◆ What this task involves ◆
Within the records that follow, restate exactly the lines from the line with "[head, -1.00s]" down to the line with "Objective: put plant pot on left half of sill", including both. Omit the pictures.

◆ Provided information ◆
********************
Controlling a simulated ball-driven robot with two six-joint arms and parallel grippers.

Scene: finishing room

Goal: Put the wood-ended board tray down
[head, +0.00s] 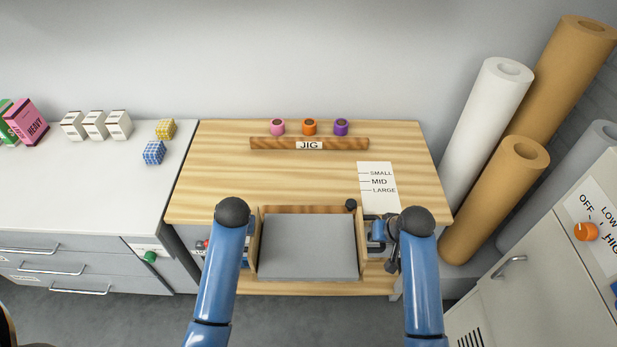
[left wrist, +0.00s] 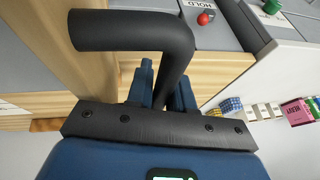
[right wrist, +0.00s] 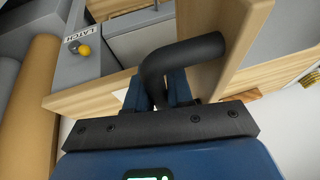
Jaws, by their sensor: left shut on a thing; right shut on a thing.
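The wood-ended board tray (head: 310,247) has a grey flat bed and pale wooden ends, and appears level at the bench's front edge in the head view. Its bed looks empty. Its wooden ends also show in the left wrist view (left wrist: 92,70) and the right wrist view (right wrist: 215,60). My left gripper (left wrist: 164,92) is shut on the tray's black bent handle at the left end. My right gripper (right wrist: 158,92) is shut on the matching handle at the right end. In the head view my left arm hides most of the left gripper. The gap under the tray is hidden.
The wooden bench top (head: 270,185) has clear room behind the tray. Paper rolls (head: 490,205) stand right; a white counter (head: 80,190) with boxes is left.

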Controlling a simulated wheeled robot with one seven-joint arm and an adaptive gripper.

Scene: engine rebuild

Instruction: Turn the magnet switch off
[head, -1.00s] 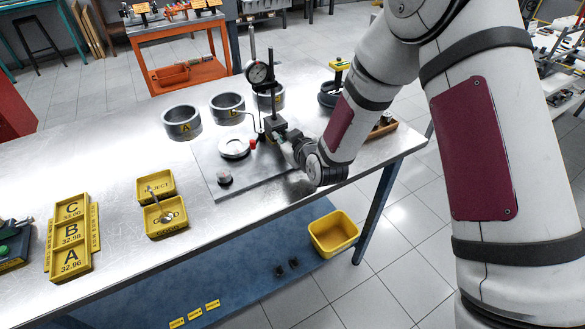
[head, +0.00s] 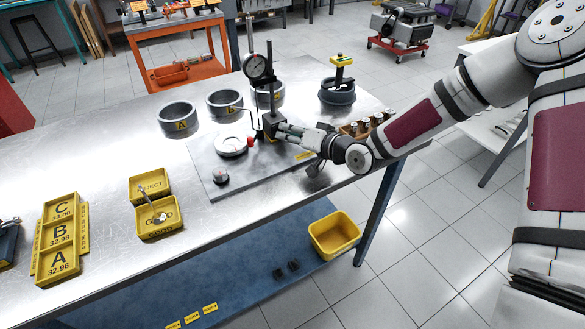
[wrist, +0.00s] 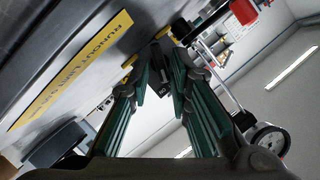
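The magnet base (head: 273,124) is a dark block on a grey plate, carrying the post and dial gauge (head: 257,67). Its switch cannot be made out in the head view. My gripper (head: 281,131) is at the right side of this base, pointing left, close to it. In the wrist view my gripper's teal fingers (wrist: 160,78) stand apart on both sides of a dark block (wrist: 158,60) with a small pale mark. I cannot tell whether they touch it. The dial gauge also shows in the wrist view (wrist: 268,139).
A round part (head: 232,146) and a red knob (head: 250,141) are left of the base. Rings (head: 178,117) stand behind the plate (head: 207,178). A wooden box of small parts (head: 351,129) is beside my arm.

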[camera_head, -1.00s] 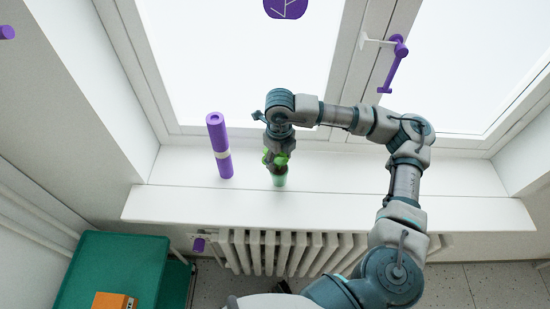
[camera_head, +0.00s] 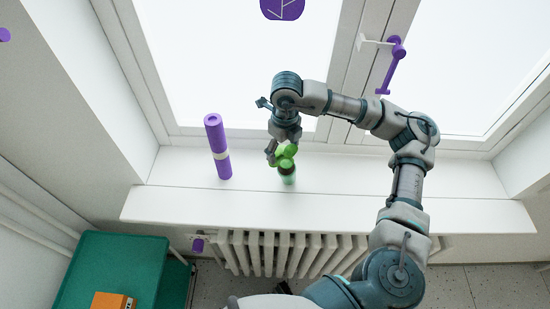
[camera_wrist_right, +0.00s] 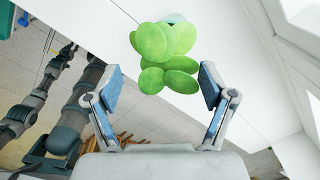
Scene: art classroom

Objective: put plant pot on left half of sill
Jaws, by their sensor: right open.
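The plant pot (camera_head: 288,175) is a small green pot with dark soil and round green leaves. It stands upright on the white window sill (camera_head: 400,205), a little left of the sill's middle. Its leaves (camera_wrist_right: 165,50) show ahead of the fingers in the right wrist view; the pot itself is mostly hidden there. My right gripper (camera_head: 277,150) is just behind and above the plant in the head view. In the right wrist view the gripper (camera_wrist_right: 162,85) is open, with its fingers spread wide and clear of the leaves. My left gripper is not in view.
A purple roll (camera_head: 217,145) with a pale band stands on the sill left of the pot. The window (camera_head: 240,60) with a purple handle (camera_head: 393,68) rises behind. A radiator (camera_head: 290,253) is below. The sill right of the pot is bare beneath my arm.

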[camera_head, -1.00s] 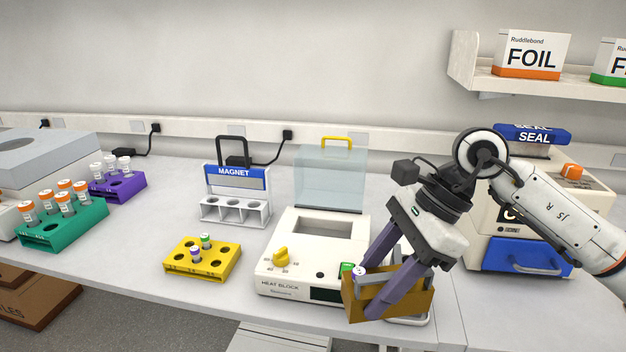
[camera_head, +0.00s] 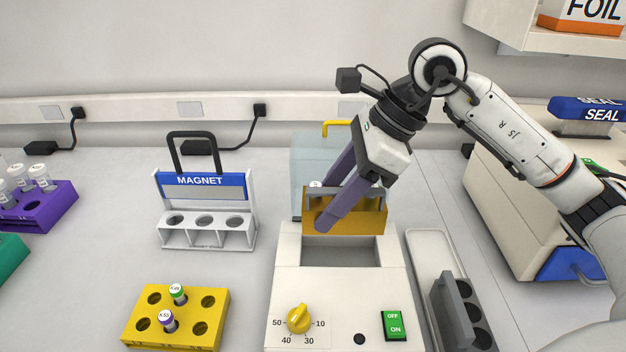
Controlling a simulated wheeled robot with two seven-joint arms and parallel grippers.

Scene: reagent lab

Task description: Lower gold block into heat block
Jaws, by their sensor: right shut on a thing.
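The gold block (camera_head: 365,219) hangs just above the heat block's open well (camera_head: 340,251). My right gripper (camera_head: 338,216) is shut on the gold block's grey handle, with the purple fingers slanting down across it. A white-capped vial top (camera_head: 316,185) shows at the block's left end. The heat block (camera_head: 290,280) is white, with a yellow dial (camera_head: 299,318) and a green switch (camera_head: 395,325). Its clear lid (camera_head: 306,170) stands open behind the gold block. My left gripper is out of view.
A grey block with a handle (camera_head: 447,318) sits on a white tray (camera_head: 425,247) right of the heat block. A magnet rack (camera_head: 206,237) and a yellow rack (camera_head: 206,325) with two vials stand left. The sealer (camera_head: 500,225) is at right.

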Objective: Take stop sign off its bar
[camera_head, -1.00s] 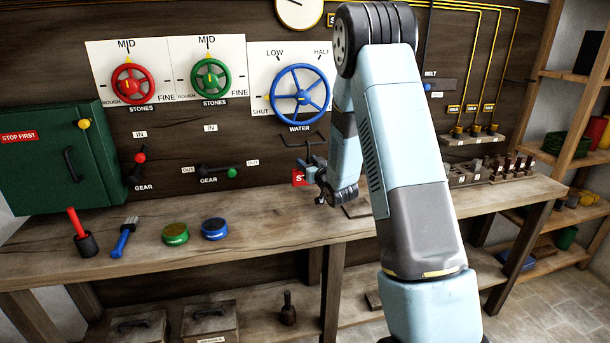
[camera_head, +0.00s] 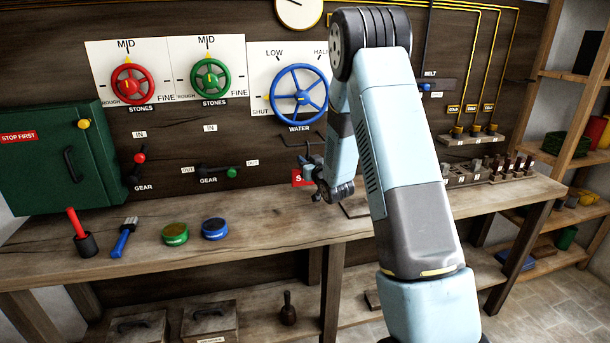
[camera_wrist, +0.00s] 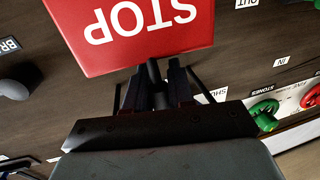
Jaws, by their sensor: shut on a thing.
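The red stop sign (camera_head: 297,179) hangs in front of the dark back wall, below the blue water wheel, partly hidden by my gripper (camera_head: 309,168). In the wrist view the sign (camera_wrist: 135,35) fills the top middle, with its white letters upside down. My gripper (camera_wrist: 157,80) is shut at the sign's edge, on a small dark stem or grip there. A thin dark bar (camera_head: 289,140) shows on the wall just above the sign. Whether the sign still touches the bar is hidden.
The blue wheel (camera_head: 299,95) is close above. A gear lever (camera_head: 231,172) is to the left. Small blocks (camera_head: 467,172) stand at the right.

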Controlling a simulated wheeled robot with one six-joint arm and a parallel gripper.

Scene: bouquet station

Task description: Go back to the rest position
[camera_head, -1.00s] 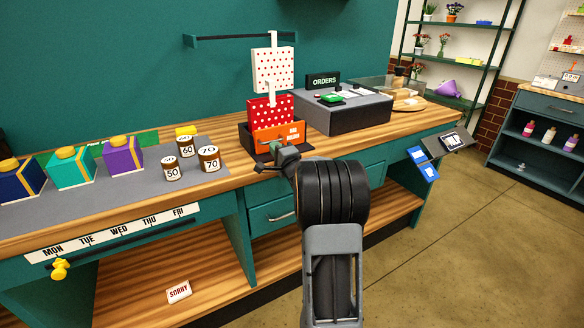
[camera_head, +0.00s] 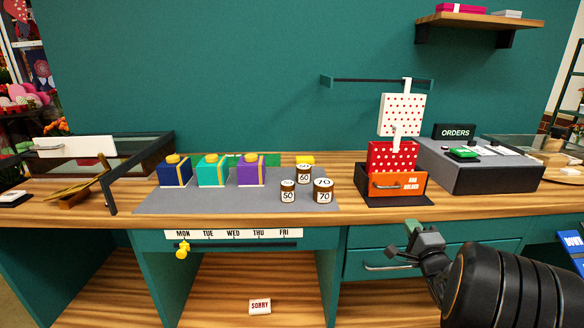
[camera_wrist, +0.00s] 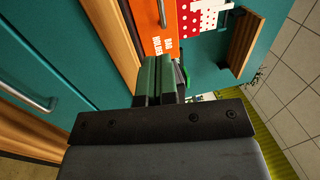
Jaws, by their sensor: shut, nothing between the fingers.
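My gripper (camera_head: 424,240) is at the lower right of the head view, in front of the counter edge and the drawers. In the wrist view its green-padded fingers (camera_wrist: 160,78) are shut with nothing between them. The orange bag holder (camera_head: 399,186) stands on the counter behind and above the gripper, apart from it. It also shows in the wrist view (camera_wrist: 158,32).
The wooden counter (camera_head: 360,215) runs across the view. On its grey mat (camera_head: 200,202) stand blue, teal and purple (camera_head: 251,172) boxes and several numbered jars (camera_head: 322,192). A drawer handle (camera_head: 385,266) is near my arm. The grey register (camera_head: 480,172) stands at the right.
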********************
◆ Reply ◆
[head, -1.00s] 
[head, +0.00s] 
[wrist, +0.00s] 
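The magnet base (head: 273,124) is a dark block on a grey plate, carrying the post and dial gauge (head: 257,67). Its switch cannot be made out in the head view. My gripper (head: 281,131) is at the right side of this base, pointing left, close to it. In the wrist view my gripper's teal fingers (wrist: 160,78) stand apart on both sides of a dark block (wrist: 158,60) with a small pale mark. I cannot tell whether they touch it. The dial gauge also shows in the wrist view (wrist: 268,139).
A round part (head: 232,146) and a red knob (head: 250,141) are left of the base. Rings (head: 178,117) stand behind the plate (head: 207,178). A wooden box of small parts (head: 351,129) is beside my arm.

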[camera_head, -1.00s] 
[camera_head, +0.00s] 
[camera_wrist_right, +0.00s] 
Scene: art classroom

Objective: put plant pot on left half of sill

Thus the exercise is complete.